4. How do you write a smart contract?

Writing a smart contract involves defining the rules and protocols for performing transactions in a programmable format. This programming is done using specific languages like Solidity, Vyper, and others. Once written, the contract is deployed to a blockchain network where it can be interacted with.

5. Is it easy to write smart contracts?

The difficulty of writing smart contracts largely depends on your knowledge of programming and the specific language used. If you are familiar with the programming concepts and the language, it can be relatively straightforward. However, due to the immutable and transparent nature of the blockchain, writing safe and secure smart contracts can be challenging.

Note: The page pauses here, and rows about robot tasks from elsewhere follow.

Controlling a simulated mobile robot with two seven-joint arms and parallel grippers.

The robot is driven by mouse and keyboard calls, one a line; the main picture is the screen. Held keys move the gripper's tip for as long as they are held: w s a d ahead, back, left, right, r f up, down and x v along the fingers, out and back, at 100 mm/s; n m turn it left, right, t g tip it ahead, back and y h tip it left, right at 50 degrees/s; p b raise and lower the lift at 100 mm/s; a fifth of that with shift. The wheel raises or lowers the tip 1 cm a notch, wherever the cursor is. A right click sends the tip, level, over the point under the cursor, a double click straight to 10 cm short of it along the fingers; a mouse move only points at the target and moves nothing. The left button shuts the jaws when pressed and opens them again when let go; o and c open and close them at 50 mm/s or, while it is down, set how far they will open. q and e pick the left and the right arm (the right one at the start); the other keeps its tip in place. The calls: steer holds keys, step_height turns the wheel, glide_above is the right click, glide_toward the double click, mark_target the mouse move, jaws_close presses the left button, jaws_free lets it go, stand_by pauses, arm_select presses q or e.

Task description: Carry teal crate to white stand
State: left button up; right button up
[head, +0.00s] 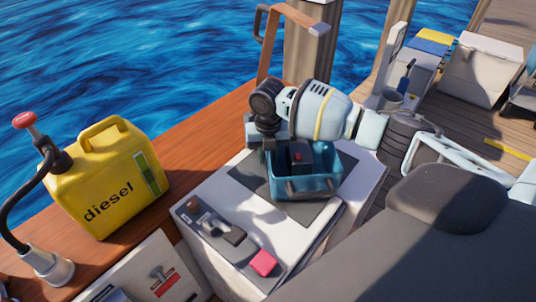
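The teal crate (322,183) is upright on or just above the dark mat on top of the white stand (195,250). It has a dark handle on its front wall and a dark item with a red mark inside. My right arm reaches in from the right, over the crate. My right gripper (260,138) points down at the crate's back left rim; its fingertips are partly hidden, and I cannot tell if they close on the rim. My left gripper is not in view.
A yellow diesel can (107,185) with a hose stands on the wooden ledge at left. A grey tray (225,236) with small parts and a pink block lies on the stand's front. A dark grey surface (420,260) fills the lower right. A wooden post (312,50) rises behind.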

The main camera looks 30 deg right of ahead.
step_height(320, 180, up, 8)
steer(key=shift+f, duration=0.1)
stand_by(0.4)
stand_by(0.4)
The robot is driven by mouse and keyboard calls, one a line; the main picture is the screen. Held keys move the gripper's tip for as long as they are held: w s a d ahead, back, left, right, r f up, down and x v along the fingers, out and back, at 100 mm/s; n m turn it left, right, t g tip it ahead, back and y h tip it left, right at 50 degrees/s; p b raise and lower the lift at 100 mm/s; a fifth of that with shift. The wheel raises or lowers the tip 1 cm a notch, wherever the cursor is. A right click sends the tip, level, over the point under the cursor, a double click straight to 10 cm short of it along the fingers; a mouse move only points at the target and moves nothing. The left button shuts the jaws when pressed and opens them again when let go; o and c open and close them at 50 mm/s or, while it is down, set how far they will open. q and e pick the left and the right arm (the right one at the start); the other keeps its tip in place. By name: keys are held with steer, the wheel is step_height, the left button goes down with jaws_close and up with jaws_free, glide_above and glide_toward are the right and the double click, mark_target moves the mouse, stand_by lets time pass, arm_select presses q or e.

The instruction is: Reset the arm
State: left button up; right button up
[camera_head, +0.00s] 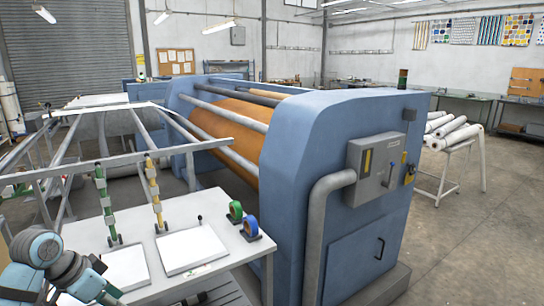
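My left arm (42,250) comes in at the lower left corner, with blue-grey joint covers and dark links. It bends down toward the front of the white table (235,255). Its far end, where my left gripper (106,294) seems to be, is small and dark at the bottom edge, beside a white board (126,268). I cannot make out its fingers or whether it holds anything. My right arm and right gripper are not in view.
A large blue calender press (345,130) with an orange roll (225,130) stands behind the table. Open floor (470,240) lies at right.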

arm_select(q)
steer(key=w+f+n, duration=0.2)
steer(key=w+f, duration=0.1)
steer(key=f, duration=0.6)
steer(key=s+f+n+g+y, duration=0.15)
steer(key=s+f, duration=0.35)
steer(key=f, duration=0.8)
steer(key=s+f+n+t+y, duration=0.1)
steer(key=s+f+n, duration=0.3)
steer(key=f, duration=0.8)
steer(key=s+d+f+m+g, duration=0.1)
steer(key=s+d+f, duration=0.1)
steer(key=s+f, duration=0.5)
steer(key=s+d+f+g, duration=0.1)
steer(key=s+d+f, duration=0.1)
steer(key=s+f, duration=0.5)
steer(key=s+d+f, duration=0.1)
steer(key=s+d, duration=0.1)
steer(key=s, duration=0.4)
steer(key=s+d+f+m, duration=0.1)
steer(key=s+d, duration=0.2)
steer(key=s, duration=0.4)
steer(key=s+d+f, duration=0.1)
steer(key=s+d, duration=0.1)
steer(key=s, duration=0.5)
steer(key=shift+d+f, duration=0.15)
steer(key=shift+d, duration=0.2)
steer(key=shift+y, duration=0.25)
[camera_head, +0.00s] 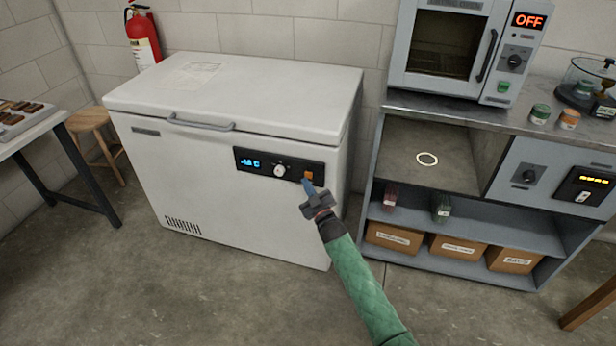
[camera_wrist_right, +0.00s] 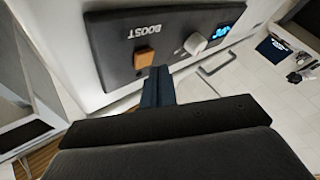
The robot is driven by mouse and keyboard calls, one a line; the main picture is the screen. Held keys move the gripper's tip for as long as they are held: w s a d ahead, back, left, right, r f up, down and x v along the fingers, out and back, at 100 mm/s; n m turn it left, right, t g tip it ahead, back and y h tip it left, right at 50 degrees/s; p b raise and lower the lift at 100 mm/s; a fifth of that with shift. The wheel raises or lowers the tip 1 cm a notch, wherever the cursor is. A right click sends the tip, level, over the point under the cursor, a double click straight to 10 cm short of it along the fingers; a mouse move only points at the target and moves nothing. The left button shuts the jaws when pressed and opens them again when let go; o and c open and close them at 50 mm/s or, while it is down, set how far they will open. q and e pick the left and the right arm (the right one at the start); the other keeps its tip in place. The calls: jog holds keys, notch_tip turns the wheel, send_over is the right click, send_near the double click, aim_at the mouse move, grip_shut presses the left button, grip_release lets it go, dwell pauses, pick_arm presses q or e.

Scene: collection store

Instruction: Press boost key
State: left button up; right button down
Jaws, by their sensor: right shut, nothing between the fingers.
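The boost key is an orange button (camera_head: 308,175) at the right end of the black control panel (camera_head: 243,153) on the front of a white chest freezer (camera_head: 200,150). In the right wrist view the orange key (camera_wrist_right: 144,58) sits below the upside-down word BOOST. My right gripper (camera_head: 307,184) is shut and empty, its blue fingertips just below the key. In the right wrist view the fingertips (camera_wrist_right: 158,72) are close beside the key's edge; I cannot tell whether they touch it. The key does not look clearly pressed in. My left gripper is not in view.
A white knob (camera_head: 279,171) and a blue-lit display (camera_head: 250,163) share the panel. The freezer's lid is closed, with a grey handle (camera_head: 200,124). A shelf unit (camera_head: 470,230) with boxes and jars stands at right, with an oven (camera_head: 445,50) on top. A wooden stool (camera_head: 92,118) stands left.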

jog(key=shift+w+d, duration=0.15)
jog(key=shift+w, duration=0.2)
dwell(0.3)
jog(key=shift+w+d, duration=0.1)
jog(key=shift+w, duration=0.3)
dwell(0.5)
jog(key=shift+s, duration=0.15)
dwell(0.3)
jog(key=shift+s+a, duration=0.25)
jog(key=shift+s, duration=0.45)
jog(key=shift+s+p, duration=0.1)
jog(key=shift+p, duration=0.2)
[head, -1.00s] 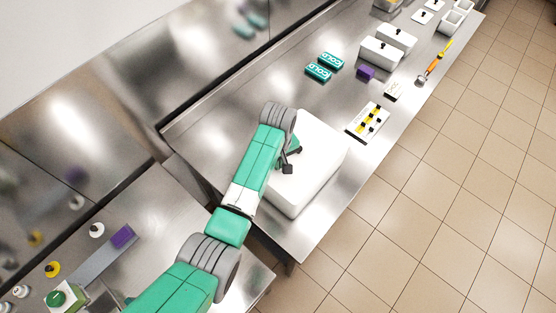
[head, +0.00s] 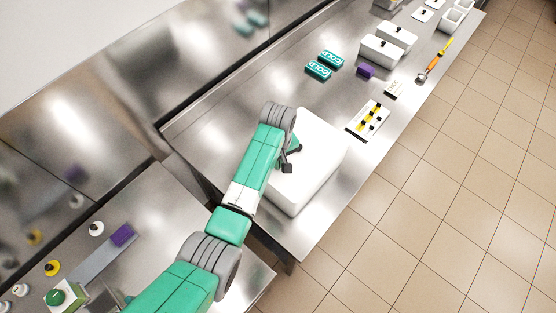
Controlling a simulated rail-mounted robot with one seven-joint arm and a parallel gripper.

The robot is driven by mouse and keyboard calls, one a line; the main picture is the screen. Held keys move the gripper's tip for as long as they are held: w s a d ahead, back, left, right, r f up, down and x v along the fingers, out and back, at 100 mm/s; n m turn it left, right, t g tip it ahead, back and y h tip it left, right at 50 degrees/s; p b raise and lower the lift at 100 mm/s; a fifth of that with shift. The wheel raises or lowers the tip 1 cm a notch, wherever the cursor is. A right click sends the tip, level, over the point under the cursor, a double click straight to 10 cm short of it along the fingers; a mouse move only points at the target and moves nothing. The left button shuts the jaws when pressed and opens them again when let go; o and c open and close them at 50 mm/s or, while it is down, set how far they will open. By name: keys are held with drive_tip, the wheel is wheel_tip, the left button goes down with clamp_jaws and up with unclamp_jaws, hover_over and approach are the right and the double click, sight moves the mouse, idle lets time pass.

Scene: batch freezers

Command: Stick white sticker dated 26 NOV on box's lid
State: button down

6. How do I write my first smart contract?

To write your first smart contract, start by learning a smart contract language such as Solidity. Then, write a simple contract and deploy it to a test Ethereum network using tools like Truffle or Hardhat. 

7. Are smart contracts written in code?

Yes, smart contracts are written in code. They are essentially programs that execute on a blockchain.

8. How do I write my own contract?

To write your own contract, you need to learn a smart contract language like Solidity, define the rules of the contract, and then write those rules in code. Afterward, compile the contract and deploy it to a blockchain.

9. What language are smart contracts written in?

Smart contracts are typically written in languages such as Solidity and Vyper for Ethereum, Chaincode for Hyperledger Fabric, and others like Rust and C++ for EOS.

10. Should I learn Solidity in 2023?

The decision to learn Solidity in 2023 depends on your goals. If you aim to develop on the Ethereum blockchain, then learning Solidity is highly recommended, as it is the main language for Ethereum smart contracts. However, it would be beneficial also to evaluate other blockchain platforms and their languages.